| GIVEN PROBLEM |
Look through the records and report how many lines include the word "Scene", with no other words.

-- start GIVEN DATA --

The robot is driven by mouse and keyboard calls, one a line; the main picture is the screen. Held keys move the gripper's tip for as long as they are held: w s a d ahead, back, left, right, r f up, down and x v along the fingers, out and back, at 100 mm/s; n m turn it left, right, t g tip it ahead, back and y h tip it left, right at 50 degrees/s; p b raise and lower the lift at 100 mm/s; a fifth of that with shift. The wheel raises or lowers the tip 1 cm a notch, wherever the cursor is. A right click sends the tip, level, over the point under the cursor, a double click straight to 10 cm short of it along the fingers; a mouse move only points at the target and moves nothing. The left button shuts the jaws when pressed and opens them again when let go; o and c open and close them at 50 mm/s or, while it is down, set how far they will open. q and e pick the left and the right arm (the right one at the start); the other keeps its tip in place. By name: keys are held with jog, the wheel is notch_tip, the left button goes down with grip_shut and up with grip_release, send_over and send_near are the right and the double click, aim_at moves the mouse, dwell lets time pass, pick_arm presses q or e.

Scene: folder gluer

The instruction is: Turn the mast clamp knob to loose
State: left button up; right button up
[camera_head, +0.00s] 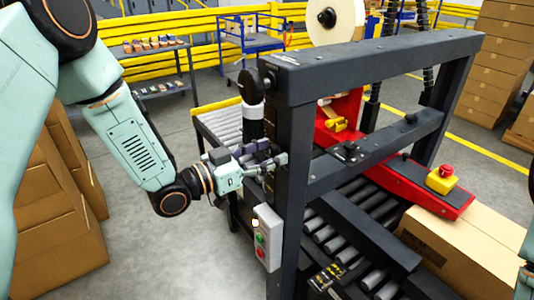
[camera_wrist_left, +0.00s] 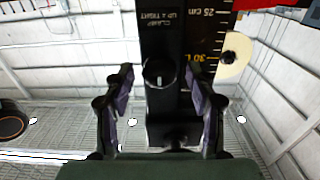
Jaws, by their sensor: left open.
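The mast clamp knob (camera_wrist_left: 159,74) is a round black knob with a short pale mark, upright in the left wrist view. It sits on a dark post (camera_wrist_left: 160,30) below a label reading "CLAMP UP = TIGHT". My left gripper (camera_wrist_left: 160,105) is open, one finger to each side of the post, with visible gaps between the fingers and the knob. In the head view my left gripper (camera_head: 272,157) is at the left upright (camera_head: 290,195) of the dark machine frame. The knob cannot be made out there.
A grey control box (camera_head: 266,238) with coloured buttons hangs just below my left gripper. A centimetre scale (camera_wrist_left: 208,35) runs beside the post. A red-topped stop button (camera_head: 445,172) and a carton (camera_head: 470,250) are to the right.

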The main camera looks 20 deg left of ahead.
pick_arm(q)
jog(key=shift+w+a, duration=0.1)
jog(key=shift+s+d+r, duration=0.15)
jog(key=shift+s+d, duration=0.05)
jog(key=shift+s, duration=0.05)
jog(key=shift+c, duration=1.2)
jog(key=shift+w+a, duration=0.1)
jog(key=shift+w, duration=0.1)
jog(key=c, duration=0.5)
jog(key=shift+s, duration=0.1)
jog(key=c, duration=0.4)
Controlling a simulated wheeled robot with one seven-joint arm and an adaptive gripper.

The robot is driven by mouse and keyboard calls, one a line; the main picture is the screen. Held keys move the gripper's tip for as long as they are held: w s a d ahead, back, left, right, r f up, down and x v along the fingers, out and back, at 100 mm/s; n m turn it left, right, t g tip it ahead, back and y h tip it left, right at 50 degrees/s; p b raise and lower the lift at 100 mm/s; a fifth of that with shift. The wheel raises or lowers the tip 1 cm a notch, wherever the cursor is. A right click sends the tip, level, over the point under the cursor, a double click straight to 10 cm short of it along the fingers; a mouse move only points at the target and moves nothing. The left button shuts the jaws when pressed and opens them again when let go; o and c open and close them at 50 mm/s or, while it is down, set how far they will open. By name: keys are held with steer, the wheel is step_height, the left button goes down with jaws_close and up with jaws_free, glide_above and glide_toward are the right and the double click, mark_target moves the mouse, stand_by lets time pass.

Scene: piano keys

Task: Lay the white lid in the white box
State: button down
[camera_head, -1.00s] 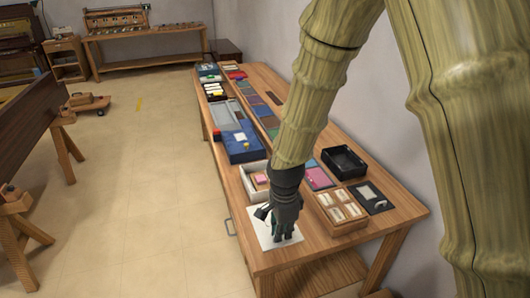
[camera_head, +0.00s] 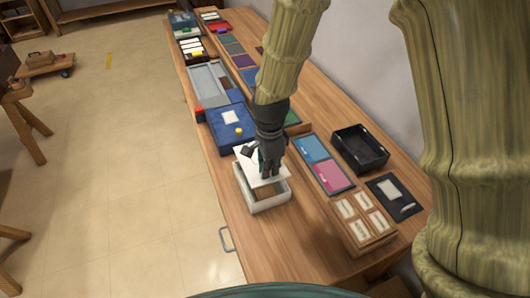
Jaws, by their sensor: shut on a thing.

-- end GIVEN DATA --

| THE ANSWER |
2